Fast forward to the modern day and national borders no longer are barriers to international collaboration, and research teams often span dozens of scientists from multiple continents.

How do you measure the output of a single scientist?

Several systems have been devised to try to quantify the output of a single scientist. Unfortunately, it is still true that the only real, portable wealth that scientists have are their published papers. Your contributions to outreach, teaching, side-projects, websites, new tools — none are as important as getting papers published. I hope that this will change during my lifetime, but scientists can be quite conservative.

In March 2011, I attended a TEDx conference in Waterloo, Ontario, where Michael Nielsen was giving a talk. Nielsen is a big proponent of Open Science and his essay, The Future of Science, is one of the clearest explanations of the problem. He greatly expanded on that essay in a book titled “Reinventing Discovery: The New Era of Networked Science“.

If you are a young, ambitious scientist, you are rewarded for writing papers, and little else. You are tracked by your citations. Some product of the number of papers and the number of citations determines your overall impact. Google is trying to track the impact of individual scholars (as an example, here’s my humble profile). Metrics such as citation count or the h-index can take a long time to accumulate. The only way to recognize what brand-new papers have high impact is to hear what other scientists are talking about.

Can we invent better metrics?

In a 2010 paper published in the journal Scientometrics (yes, that’s a thing), the authors noted that the Science Citation Index (SCI), which tracks citations across a swath of journals, was continuing to grow at a steady rate, but new publication channels including open access archives, conference proceedings, and web publications were growing very rapidly and were not being indexed, challenging the traditional scientific productivity metrics.

Suppose I publish one academic paper per year. But besides this, I write about my science in a blog. I also try to get attention for my work using social media. I connect to other scientists through social networks such as Mendeley. Perhaps I collaborate with another scientist to create a web tool to make collaboration easier. Maybe a popular science blog decides to write about something I’ve done. How productive am I?

Science 1.0

You have published 1 new paper. Now wait a few years to see if anyone cites it. In 10 years you’ll know if it had high impact.

Science 2.0

You are a highly-engaged scientist with 1 new publication that has already garnered significant traction through various outlets. People are talking about your work, which suggests that it’s high-impact work.

An emergent alternative to traditional citations as an impact measure is altmetrics. By combining information about how often an article is downloaded, shared, blogged, cited, bookmarked, linked to, or tweeted, altmetrics seek to get a larger sense of the article’s impact

Can we build better science platforms?

Nielsen argued that to create an open scientific culture, we needed to

(1) build superb online tools; and (2) cause the cultural changes necessary for those tools to be accepted.

Online tools are starting to come of age. It’s a difficult scene to work in because Open Science projects have repeatedly cropped up and faded away because it’s difficult to get a critical mass of people to engage.
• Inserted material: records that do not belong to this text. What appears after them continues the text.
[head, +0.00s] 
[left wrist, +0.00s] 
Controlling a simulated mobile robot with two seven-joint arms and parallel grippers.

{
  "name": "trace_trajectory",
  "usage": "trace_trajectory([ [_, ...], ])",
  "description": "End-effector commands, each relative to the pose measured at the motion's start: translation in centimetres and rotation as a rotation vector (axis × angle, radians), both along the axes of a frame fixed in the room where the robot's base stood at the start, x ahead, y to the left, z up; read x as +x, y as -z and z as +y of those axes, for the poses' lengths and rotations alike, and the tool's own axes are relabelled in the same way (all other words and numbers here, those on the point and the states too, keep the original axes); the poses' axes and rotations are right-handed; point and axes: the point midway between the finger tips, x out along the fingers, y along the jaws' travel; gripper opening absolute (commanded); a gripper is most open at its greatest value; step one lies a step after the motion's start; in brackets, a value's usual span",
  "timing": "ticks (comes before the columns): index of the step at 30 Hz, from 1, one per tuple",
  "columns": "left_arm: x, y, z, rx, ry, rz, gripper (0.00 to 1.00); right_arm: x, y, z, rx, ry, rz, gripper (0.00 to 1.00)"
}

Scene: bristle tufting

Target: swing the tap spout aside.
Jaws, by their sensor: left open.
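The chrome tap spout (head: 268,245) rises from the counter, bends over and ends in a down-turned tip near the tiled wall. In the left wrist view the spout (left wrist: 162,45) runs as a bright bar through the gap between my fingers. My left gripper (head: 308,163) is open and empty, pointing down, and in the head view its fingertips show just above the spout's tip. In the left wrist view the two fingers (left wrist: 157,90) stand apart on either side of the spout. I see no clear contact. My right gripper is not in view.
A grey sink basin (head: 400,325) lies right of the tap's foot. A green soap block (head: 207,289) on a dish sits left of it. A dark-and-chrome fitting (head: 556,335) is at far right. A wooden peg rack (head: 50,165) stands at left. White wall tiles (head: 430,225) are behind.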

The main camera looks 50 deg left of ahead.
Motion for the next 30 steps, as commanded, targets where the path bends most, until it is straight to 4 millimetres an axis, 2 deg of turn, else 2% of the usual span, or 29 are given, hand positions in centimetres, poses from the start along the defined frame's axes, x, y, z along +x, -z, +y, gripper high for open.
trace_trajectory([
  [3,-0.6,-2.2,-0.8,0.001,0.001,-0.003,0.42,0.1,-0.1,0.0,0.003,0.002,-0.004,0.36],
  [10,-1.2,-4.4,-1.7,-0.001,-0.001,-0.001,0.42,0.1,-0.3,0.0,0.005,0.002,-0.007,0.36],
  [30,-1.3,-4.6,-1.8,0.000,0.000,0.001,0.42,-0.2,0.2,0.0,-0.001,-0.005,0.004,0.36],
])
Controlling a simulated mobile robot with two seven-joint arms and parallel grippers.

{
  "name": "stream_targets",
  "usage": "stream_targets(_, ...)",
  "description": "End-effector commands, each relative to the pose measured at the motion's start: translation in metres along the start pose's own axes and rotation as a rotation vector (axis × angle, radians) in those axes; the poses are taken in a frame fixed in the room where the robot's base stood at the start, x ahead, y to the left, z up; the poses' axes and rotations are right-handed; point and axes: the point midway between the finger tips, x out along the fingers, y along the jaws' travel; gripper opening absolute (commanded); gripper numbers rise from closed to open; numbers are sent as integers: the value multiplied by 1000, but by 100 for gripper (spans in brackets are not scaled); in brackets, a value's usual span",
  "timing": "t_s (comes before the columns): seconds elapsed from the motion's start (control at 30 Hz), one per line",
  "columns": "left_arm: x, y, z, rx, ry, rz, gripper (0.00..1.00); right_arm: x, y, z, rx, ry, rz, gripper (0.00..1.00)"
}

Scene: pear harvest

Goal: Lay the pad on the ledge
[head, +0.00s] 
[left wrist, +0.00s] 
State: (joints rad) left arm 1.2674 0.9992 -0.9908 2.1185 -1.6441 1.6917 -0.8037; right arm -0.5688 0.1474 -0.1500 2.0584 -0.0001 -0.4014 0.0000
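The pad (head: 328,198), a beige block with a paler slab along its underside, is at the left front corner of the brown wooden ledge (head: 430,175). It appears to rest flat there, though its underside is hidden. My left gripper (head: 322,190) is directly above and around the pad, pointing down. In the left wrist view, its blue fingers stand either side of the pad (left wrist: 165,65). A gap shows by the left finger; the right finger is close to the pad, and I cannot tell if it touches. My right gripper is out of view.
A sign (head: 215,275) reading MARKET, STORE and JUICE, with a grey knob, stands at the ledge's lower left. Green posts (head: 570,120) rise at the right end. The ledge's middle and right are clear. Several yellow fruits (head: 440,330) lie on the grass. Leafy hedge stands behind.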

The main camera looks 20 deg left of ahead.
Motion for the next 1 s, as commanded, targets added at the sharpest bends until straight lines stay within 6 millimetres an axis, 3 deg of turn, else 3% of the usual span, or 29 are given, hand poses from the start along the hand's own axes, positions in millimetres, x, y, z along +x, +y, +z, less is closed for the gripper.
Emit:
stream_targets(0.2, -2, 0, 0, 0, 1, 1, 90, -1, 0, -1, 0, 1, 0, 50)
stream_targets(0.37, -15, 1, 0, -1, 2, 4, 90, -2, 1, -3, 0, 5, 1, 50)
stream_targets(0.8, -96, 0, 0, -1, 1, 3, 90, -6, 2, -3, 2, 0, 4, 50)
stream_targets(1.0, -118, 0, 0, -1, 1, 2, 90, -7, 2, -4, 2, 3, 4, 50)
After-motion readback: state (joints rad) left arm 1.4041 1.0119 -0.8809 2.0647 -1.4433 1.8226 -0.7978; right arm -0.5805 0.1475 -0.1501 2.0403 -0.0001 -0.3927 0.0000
Dedicated wikis for special area knowledge rarely gain any traction because scientists would rather spend their time working on their next publication, even as they recognize that new online tools would accelerate progress for the entire field.

Every scientist knows that the conversations they have during the coffee breaks at a conference are at least as important as the other aspects of the conference. This goes back to Schneiderman’s point that studying the interactions between scientists will be as important as the science itself. Connecting the right people in the most efficient way will lead to more expedient solutions to big problems.

ARPANET Logical Map, circa 1977.

Currently, success is in this arena is rare (the Polymath Project is a notable exception), but the right tools are emerging and the culture towards using them is shifting.

When Mendeley first emerged, many thought that it wouldn’t be successful and wouldn’t be profitable. Mendeley now indexes million of articles and was recently purchased by publishing giant Elsevier for as much as $100 million. What the acquisition will mean for the Open Science movement remains to be seen.

Part of changing the culture of science will happen at the grassroots level, with individual scientist-bloggers, programmers, enthusiastic tweeters, and early-adopters.

Scientists created the internet. Now the internet is changing science.